* Requirements *
Find the word "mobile" in the listing; pull out each line holding it.

Recorded robot episodes
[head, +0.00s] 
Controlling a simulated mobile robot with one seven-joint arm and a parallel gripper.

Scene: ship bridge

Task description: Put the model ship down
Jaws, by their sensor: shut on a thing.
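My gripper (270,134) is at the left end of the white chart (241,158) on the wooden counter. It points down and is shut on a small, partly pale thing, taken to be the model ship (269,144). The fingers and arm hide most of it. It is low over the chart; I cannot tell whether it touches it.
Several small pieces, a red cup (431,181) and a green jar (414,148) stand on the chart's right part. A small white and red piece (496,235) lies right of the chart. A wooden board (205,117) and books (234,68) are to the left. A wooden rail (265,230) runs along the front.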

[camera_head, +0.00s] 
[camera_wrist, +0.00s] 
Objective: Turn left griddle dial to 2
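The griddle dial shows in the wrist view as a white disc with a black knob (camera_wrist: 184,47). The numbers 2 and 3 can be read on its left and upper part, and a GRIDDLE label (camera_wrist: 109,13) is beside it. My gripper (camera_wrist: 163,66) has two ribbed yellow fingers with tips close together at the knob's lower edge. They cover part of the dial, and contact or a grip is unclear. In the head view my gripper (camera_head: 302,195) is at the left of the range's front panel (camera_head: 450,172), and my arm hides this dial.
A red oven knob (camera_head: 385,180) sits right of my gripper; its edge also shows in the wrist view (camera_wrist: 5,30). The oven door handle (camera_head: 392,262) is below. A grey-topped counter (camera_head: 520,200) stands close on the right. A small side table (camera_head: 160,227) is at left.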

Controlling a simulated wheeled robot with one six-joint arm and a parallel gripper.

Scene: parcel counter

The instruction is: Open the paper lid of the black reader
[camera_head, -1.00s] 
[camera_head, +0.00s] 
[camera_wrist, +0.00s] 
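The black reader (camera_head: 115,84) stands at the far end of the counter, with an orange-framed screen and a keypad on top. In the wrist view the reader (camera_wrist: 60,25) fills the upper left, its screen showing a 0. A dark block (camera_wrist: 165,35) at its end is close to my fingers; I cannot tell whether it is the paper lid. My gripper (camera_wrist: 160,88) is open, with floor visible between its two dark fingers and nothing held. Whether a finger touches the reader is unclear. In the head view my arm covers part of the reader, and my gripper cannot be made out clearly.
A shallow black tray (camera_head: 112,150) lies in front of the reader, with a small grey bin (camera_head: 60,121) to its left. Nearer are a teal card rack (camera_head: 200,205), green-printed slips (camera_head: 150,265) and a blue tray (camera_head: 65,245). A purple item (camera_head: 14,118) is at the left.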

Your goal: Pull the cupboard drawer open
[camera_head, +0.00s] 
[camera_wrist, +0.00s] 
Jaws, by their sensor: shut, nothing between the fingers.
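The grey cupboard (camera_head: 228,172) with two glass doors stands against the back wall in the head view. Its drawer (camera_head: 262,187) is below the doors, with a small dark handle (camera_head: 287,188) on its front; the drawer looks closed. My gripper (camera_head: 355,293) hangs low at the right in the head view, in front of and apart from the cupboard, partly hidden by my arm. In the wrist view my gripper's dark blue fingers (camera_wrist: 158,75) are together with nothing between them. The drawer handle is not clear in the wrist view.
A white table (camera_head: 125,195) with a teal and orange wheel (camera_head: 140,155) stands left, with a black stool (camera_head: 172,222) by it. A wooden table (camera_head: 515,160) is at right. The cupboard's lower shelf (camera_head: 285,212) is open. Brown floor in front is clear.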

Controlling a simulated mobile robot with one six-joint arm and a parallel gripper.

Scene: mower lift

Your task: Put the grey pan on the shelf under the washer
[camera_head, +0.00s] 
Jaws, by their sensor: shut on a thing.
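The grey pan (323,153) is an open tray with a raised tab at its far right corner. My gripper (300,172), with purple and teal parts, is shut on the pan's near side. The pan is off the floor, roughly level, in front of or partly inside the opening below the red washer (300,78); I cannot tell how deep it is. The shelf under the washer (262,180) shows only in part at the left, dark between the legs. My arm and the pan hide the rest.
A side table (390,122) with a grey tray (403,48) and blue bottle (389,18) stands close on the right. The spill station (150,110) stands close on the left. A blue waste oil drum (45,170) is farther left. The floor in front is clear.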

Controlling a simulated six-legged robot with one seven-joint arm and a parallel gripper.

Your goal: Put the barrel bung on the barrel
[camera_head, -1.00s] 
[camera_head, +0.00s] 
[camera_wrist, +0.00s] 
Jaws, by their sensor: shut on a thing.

* Written solution *
Controlling a simulated mobile robot with one seven-joint arm and a parallel gripper.
Controlling a simulated mobile robot with one six-joint arm and a parallel gripper.

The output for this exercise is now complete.